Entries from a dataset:
####

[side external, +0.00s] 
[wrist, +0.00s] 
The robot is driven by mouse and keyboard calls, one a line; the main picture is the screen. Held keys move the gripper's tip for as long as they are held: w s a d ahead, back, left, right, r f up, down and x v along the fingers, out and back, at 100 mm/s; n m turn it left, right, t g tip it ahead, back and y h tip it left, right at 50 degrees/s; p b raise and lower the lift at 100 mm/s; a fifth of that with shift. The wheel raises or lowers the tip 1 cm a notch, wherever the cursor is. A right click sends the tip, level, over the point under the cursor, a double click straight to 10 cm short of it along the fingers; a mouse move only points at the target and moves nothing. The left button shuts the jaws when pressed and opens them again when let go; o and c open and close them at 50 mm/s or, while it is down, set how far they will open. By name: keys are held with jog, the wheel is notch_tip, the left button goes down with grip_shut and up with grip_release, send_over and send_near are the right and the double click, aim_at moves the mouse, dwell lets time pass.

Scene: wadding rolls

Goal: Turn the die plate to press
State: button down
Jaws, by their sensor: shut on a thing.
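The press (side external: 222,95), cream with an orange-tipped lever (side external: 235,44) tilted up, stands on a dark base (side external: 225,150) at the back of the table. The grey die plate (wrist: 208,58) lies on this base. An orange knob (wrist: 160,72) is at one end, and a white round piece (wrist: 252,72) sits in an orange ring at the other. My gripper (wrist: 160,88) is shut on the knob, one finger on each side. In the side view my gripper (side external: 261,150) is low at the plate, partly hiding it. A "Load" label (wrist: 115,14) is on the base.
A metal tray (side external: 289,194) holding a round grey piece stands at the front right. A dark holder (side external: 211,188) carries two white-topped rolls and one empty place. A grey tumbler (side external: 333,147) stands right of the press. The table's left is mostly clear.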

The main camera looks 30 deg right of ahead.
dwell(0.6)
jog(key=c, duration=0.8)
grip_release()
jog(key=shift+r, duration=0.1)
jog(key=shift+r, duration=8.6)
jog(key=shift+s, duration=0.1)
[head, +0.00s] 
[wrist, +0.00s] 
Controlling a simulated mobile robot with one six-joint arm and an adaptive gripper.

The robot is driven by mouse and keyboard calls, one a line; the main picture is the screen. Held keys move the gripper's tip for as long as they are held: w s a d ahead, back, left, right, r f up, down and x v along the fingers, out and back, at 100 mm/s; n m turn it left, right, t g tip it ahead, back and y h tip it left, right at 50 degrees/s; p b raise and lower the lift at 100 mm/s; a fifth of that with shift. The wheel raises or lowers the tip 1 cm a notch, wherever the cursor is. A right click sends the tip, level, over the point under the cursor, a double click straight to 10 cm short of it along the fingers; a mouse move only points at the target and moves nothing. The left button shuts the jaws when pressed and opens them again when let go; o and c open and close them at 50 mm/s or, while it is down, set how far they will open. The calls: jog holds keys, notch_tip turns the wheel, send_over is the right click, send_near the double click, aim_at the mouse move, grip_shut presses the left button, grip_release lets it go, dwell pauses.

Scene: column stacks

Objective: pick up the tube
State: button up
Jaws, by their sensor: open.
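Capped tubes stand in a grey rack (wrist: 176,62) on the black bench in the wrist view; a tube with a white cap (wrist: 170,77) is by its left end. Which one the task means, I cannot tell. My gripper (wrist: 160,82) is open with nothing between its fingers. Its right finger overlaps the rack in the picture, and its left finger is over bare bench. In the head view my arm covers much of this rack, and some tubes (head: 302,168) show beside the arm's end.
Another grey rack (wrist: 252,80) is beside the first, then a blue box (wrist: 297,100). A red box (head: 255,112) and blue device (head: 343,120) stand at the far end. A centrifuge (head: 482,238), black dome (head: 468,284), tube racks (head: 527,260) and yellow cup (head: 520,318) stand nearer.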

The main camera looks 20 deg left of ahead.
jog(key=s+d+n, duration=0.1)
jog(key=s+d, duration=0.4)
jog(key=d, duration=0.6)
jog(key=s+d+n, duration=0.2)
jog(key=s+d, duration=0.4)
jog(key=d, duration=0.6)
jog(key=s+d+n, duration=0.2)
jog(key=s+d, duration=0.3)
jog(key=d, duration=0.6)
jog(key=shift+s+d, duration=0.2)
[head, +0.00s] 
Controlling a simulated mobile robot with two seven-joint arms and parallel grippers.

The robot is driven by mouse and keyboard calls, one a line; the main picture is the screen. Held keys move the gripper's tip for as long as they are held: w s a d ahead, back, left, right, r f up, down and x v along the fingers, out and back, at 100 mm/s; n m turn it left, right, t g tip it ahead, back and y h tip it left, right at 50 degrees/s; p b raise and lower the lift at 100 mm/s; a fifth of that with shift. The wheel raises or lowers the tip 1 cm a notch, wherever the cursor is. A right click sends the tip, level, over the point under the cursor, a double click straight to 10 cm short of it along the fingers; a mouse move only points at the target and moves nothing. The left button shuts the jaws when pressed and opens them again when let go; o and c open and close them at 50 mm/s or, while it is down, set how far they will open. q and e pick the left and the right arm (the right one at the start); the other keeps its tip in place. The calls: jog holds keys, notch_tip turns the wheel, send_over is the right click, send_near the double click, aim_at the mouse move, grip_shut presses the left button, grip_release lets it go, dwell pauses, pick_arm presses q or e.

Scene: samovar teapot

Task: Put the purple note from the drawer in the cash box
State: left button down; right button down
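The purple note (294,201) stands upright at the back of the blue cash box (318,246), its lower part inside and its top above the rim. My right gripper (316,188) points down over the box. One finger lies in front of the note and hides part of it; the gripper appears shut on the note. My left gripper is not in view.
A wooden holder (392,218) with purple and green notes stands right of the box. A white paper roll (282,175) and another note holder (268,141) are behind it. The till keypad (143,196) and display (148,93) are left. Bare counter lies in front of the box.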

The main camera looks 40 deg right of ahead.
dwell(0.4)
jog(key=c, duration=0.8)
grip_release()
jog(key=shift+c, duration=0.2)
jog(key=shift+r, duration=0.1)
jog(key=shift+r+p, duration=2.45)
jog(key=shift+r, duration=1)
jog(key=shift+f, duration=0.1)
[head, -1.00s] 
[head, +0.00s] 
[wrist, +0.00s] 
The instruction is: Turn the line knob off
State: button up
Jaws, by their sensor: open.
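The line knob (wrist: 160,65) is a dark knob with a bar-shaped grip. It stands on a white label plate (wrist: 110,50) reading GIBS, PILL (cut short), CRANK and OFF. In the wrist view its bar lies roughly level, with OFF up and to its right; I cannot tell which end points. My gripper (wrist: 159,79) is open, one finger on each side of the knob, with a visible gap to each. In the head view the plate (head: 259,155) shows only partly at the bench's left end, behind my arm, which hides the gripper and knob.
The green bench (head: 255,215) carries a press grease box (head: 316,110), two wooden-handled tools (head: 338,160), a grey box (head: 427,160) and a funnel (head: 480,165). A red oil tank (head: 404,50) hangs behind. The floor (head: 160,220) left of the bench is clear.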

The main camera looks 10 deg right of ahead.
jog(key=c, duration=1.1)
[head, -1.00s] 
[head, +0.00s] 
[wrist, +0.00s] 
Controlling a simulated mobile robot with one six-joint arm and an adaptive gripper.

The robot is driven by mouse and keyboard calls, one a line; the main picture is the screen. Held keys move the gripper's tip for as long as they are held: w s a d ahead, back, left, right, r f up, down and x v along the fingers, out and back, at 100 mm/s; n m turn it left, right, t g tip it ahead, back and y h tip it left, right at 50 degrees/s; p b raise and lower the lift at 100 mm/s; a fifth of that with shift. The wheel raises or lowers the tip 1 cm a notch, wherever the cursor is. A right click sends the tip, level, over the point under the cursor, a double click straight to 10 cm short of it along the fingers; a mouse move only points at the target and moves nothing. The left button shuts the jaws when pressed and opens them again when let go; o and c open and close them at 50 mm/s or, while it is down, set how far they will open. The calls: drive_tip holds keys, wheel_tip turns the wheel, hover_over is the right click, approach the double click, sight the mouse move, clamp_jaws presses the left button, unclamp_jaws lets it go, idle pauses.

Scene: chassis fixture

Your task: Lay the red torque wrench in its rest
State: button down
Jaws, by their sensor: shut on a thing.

####

WORK TO BE COMPLETED:
Say how many lines of the data hold the string "Scene". Reply with the number alone.

THE RESPONSE:
4